Villada criticou ativistas de seu país que se reduzem a um "monólogo que não dialoga com nada" e estabelecem um discurso pronto que não combina com a liberdade de sua literatura.

"Eu conheço todas as travestis ativistas da Argentina, sei como muitas escalam sobre os corpos de outras que estão em situações piores. E me dizem ‘você tem que falar desse jeito, só pode dizer isso’, estou aprendendo só agora a me defender disso."
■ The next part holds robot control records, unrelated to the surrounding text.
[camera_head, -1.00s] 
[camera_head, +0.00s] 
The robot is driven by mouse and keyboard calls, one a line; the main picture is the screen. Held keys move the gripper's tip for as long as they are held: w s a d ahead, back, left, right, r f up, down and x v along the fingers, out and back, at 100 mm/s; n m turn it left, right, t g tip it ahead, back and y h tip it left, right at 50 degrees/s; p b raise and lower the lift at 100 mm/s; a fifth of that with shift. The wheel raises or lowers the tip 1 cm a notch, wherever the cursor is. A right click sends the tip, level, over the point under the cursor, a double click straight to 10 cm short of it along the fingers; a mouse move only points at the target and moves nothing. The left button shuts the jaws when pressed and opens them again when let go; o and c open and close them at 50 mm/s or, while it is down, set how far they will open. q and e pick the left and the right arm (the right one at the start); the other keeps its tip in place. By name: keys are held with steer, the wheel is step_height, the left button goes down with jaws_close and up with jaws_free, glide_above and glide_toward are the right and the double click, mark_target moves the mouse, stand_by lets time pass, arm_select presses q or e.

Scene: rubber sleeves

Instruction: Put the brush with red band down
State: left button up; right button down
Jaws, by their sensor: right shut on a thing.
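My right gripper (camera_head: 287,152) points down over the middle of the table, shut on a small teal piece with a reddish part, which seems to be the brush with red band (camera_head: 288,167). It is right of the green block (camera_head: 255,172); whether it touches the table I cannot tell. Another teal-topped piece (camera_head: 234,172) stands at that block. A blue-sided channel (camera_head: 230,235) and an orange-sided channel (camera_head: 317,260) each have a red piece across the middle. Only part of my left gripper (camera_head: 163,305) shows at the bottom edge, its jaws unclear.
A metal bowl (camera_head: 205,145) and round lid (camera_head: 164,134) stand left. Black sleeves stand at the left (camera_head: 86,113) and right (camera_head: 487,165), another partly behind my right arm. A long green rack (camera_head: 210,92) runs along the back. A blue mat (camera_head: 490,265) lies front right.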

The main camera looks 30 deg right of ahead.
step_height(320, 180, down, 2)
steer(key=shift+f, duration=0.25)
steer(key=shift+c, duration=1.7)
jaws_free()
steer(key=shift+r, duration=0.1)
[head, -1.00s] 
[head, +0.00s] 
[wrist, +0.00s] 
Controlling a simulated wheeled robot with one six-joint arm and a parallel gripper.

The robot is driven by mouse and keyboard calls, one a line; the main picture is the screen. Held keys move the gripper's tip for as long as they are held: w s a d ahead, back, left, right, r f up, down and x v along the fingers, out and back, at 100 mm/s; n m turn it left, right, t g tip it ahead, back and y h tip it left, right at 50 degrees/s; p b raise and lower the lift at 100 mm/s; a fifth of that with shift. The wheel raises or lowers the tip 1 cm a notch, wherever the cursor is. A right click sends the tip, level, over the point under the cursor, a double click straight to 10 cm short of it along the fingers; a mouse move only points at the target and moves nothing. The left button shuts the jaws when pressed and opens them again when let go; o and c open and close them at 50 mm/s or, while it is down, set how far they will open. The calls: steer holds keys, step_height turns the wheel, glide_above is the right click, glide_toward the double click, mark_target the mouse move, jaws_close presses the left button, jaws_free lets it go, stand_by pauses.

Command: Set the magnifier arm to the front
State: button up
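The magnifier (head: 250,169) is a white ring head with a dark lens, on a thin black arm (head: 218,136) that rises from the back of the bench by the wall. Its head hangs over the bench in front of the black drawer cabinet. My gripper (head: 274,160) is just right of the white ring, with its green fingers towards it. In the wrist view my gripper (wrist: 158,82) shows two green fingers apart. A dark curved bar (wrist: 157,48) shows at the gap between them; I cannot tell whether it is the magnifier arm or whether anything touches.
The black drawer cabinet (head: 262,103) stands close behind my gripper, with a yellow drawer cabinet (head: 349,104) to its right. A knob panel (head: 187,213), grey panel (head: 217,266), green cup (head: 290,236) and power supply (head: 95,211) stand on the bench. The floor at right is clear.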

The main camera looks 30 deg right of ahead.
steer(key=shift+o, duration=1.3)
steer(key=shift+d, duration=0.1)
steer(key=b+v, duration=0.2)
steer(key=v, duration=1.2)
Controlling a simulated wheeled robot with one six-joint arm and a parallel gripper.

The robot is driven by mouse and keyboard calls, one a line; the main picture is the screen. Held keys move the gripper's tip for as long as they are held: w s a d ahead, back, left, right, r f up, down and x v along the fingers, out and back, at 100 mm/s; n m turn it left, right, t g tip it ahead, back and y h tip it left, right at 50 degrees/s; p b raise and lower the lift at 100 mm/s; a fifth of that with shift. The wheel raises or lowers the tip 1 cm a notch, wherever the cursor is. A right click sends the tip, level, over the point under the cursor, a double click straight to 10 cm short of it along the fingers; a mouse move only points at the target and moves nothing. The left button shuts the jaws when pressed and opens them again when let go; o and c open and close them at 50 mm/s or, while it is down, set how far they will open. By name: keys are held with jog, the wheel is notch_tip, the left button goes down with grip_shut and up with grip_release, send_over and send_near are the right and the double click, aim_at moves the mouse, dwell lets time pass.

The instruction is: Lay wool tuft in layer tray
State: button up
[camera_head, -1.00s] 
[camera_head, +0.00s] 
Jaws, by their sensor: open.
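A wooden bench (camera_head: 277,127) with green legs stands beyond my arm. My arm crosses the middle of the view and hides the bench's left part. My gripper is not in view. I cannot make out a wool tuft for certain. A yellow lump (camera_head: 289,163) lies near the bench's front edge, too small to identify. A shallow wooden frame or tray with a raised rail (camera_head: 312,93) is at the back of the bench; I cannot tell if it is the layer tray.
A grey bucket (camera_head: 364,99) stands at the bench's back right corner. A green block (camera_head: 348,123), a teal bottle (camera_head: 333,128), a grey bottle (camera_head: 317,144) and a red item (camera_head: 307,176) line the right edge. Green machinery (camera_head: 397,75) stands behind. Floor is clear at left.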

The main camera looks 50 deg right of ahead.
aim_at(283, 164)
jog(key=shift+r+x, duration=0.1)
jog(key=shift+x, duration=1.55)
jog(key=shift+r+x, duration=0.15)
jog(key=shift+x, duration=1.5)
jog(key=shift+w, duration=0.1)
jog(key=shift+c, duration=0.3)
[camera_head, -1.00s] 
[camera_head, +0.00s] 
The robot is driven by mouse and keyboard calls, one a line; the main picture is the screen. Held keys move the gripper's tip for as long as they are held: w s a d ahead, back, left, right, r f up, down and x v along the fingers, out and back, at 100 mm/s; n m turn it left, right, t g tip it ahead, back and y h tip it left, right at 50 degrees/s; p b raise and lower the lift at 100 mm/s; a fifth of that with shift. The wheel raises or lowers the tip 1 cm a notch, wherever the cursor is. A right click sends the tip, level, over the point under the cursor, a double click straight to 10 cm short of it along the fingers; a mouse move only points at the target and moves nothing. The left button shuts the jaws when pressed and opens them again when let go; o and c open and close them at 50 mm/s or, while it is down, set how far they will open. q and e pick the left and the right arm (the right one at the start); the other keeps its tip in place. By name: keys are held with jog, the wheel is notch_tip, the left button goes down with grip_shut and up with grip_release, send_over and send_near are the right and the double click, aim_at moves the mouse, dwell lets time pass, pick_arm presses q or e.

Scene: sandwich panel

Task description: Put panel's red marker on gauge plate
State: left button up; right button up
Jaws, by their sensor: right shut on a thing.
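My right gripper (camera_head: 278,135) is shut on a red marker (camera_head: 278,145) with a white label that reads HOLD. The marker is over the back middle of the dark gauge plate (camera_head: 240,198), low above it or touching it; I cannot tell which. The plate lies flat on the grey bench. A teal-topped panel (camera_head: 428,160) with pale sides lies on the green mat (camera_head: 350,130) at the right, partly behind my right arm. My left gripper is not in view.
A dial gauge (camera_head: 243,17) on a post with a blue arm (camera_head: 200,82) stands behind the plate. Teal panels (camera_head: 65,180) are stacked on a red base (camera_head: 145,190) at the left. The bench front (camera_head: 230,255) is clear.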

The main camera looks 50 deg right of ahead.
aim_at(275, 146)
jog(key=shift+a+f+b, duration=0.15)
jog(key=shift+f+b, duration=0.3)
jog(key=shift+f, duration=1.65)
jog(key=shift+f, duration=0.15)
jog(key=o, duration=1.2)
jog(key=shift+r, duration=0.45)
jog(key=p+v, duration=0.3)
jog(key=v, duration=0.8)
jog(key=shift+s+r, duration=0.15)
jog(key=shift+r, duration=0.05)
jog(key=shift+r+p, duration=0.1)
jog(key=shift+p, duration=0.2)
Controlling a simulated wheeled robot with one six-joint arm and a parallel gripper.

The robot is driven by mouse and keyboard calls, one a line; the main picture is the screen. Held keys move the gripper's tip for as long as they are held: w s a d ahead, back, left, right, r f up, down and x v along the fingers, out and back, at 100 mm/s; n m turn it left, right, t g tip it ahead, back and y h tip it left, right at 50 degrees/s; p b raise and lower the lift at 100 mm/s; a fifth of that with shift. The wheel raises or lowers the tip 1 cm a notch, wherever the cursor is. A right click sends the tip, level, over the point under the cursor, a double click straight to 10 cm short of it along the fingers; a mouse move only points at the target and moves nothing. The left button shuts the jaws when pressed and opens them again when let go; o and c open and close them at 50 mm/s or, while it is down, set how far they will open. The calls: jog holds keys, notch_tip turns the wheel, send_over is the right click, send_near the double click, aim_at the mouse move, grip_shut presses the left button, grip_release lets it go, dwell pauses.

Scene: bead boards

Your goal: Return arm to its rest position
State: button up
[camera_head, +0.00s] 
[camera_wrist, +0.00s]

Esses círculos ativistas, segundo ela, ventilam uma defesa de que se fale mais e mais das experiências das travestis, com o argumento de que isso serve como denúncia e registro de suas vivências. Villada bate de frente com isso —apesar de seus livros sempre trazerem como protagonistas mulheres com biografias parecidas com a dela.

"Se dizem que eu só posso falar de mim, me tiram o direito de fazer ficção. Mesmo dentro dos ativismos, cansei de ouvir travestis dizer que temos que escrever o nosso testemunho, e eu dizia, não, temos que escrever o que quisermos."

Também sobraram críticas aos literatos argentinos que, recentemente, passaram a circular o arquivo digital de seu romance entre novos leitores, em nome de uma suposta democratização do acesso à obra.

"A cultura já está restrita a um pequeno grupo, e essas pessoas acham o livro forte, me elogiam —e me roubam circulando o pdf. Justo eu, uma travesti que acabou de sair da pobreza."

A argentina soltou uma máxima, a determinada altura do encontro, que serve como um bom resumo de sua participação. "Disseram uma vez que eu era uma loba disfarçada de cordeiro, e eu respondi, mas eu não me disfarço de cordeiro."

A programação da Casa Folha continua até domingo com participantes como Lázaro Ramos, Itamar Vieira Junior e Annie Ernaux, mais recente Nobel de Literatura.